▶ Work instructions: Restate all of the data exactly.
-- START Dataset content --
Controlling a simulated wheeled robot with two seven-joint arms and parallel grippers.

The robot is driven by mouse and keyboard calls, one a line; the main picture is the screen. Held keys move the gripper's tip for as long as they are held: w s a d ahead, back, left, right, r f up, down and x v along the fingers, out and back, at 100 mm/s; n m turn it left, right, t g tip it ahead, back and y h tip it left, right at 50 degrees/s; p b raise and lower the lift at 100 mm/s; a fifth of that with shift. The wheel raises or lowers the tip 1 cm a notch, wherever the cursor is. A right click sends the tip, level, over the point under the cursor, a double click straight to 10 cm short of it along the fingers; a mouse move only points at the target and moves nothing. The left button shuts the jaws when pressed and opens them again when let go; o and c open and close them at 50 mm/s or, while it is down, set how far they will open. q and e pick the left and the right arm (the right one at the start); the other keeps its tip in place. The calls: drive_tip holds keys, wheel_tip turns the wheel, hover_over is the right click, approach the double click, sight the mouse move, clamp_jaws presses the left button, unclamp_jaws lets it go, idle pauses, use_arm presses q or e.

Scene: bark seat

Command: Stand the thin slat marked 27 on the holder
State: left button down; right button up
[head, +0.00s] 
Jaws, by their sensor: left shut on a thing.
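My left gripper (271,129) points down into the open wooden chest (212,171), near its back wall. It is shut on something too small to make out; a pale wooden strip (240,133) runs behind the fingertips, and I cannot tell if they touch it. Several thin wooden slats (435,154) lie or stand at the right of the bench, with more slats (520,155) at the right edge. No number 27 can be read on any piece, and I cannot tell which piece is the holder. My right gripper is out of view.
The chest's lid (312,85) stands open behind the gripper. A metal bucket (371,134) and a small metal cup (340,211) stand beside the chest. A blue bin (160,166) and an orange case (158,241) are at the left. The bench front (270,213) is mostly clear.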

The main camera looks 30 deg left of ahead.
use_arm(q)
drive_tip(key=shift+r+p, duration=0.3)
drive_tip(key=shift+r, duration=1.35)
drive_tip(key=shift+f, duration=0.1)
-- END Dataset content --
▶ Final answer:
Controlling a simulated wheeled robot with two seven-joint arms and parallel grippers.

The robot is driven by mouse and keyboard calls, one a line; the main picture is the screen. Held keys move the gripper's tip for as long as they are held: w s a d ahead, back, left, right, r f up, down and x v along the fingers, out and back, at 100 mm/s; n m turn it left, right, t g tip it ahead, back and y h tip it left, right at 50 degrees/s; p b raise and lower the lift at 100 mm/s; a fifth of that with shift. The wheel raises or lowers the tip 1 cm a notch, wherever the cursor is. A right click sends the tip, level, over the point under the cursor, a double click straight to 10 cm short of it along the fingers; a mouse move only points at the target and moves nothing. The left button shuts the jaws when pressed and opens them again when let go; o and c open and close them at 50 mm/s or, while it is down, set how far they will open. q and e pick the left and the right arm (the right one at the start); the other keeps its tip in place. The calls: drive_tip holds keys, wheel_tip turns the wheel, hover_over is the right click, approach the double click, sight the mouse move, clamp_jaws presses the left button, unclamp_jaws lets it go, idle pauses, use_arm presses q or e.

Scene: bark seat

Command: Stand the thin slat marked 27 on the holder
State: left button down; right button up
[head, +0.00s] 
Jaws, by their sensor: left shut on a thing.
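My left gripper (271,129) points down into the open wooden chest (212,171), near its back wall. It is shut on something too small to make out; a pale wooden strip (240,133) runs behind the fingertips, and I cannot tell if they touch it. Several thin wooden slats (435,154) lie or stand at the right of the bench, with more slats (520,155) at the right edge. No number 27 can be read on any piece, and I cannot tell which piece is the holder. My right gripper is out of view.
The chest's lid (312,85) stands open behind the gripper. A metal bucket (371,134) and a small metal cup (340,211) stand beside the chest. A blue bin (160,166) and an orange case (158,241) are at the left. The bench front (270,213) is mostly clear.

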The main camera looks 30 deg left of ahead.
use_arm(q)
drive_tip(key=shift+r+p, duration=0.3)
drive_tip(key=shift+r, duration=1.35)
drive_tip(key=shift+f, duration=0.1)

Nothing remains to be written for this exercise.